September 6 Stammtisch 8 pm- Special Discussion

Join us for our monthly Stammtisch at Café Daddy (Kolonnenstrasse 50) with a very special presentation: Carolyn Loeb, whose field is the history of art and architecture, will be discussing the conclusions she’s reached about how the Berlin Wall Memorial, although in many ways a success, “replicates a Cold War perspective….”  Here is Carolyn’s personal invitation to all AVAers and their friends: “Since 1999, I’ve been visiting and documenting the site where the Wall ran along Bernauer Strasse. Originally, I was interested in how Wall zone spaces outside the city center were being reconfigured architecturally and spatially to knit together formerly separated neighborhoods. Once work began on the official Memorial to the Berlin Wall at Bernauer Strasse, I followed its development. In addition to analyzing what it preserves and how it represents the history of the Wall, I explored the neighborhood context of the site, since one of the purposes of the Memorial is to provide insight into the Wall’s impact on the structure of the city. 
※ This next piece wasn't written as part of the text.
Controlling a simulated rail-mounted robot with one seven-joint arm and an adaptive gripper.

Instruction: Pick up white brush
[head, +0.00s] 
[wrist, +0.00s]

At the September AVA meeting, I’m looking forward to discussing the conclusions I’ve reached about how the Memorial ignores significant aspects of the history within which the Wall was embedded. Although in many ways the Memorial is admirable and a success, in other ways it replicates a Cold War perspective on the Wall. It does this in two ways: on the one hand, the more complex history of the division of the city (here, in relation to the neighborhood of Rosenthaler Vorstadt) that had begun in the late 1940s is absent; and on the other hand, and not unrelated to this, there is no attempt to represent a wider view of the GDR. We are led to continue to see the Wall as a face-off between two regimes, rather than considering the daily lives of people living on each side of it; the differences between them were shaped not only by the Wall, but by different (and varied) ideals and projects. Ignoring this has meant that East Berliners, especially, are not really represented in this Memorial.

What are your thoughts about this Memorial? I hope that we can have a discussion about it that draws on the experiences and ideas of folks who lived in Berlin during the period of division.”